__Objective__: Using the listing below, copy every line that mentions "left".

__Recorded information__:

⁂

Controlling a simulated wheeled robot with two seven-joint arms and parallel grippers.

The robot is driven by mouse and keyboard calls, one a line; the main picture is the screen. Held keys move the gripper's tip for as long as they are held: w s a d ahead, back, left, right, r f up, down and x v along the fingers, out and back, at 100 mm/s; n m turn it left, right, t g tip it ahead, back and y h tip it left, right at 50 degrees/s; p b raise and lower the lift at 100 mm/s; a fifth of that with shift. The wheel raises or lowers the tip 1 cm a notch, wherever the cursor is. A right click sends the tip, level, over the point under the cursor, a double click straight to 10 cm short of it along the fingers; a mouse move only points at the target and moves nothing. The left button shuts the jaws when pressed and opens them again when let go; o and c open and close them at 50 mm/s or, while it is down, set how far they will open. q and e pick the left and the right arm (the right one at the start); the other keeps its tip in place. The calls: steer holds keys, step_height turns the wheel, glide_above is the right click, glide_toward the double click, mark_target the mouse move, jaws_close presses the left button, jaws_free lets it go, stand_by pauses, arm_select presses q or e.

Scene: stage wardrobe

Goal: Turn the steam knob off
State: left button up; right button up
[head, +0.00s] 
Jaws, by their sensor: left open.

⁂

__Solution for this exercise__:
The robot is driven by mouse and keyboard calls, one a line; the main picture is the screen. Held keys move the gripper's tip for as long as they are held: w s a d ahead, back, left, right, r f up, down and x v along the fingers, out and back, at 100 mm/s; n m turn it left, right, t g tip it ahead, back and y h tip it left, right at 50 degrees/s; p b raise and lower the lift at 100 mm/s; a fifth of that with shift. The wheel raises or lowers the tip 1 cm a notch, wherever the cursor is. A right click sends the tip, level, over the point under the cursor, a double click straight to 10 cm short of it along the fingers; a mouse move only points at the target and moves nothing. The left button shuts the jaws when pressed and opens them again when let go; o and c open and close them at 50 mm/s or, while it is down, set how far they will open. q and e pick the left and the right arm (the right one at the start); the other keeps its tip in place. The calls: steer holds keys, step_height turns the wheel, glide_above is the right click, glide_toward the double click, mark_target the mouse move, jaws_close presses the left button, jaws_free lets it go, stand_by pauses, arm_select presses q or e.
State: left button up; right button up
Jaws, by their sensor: left open.

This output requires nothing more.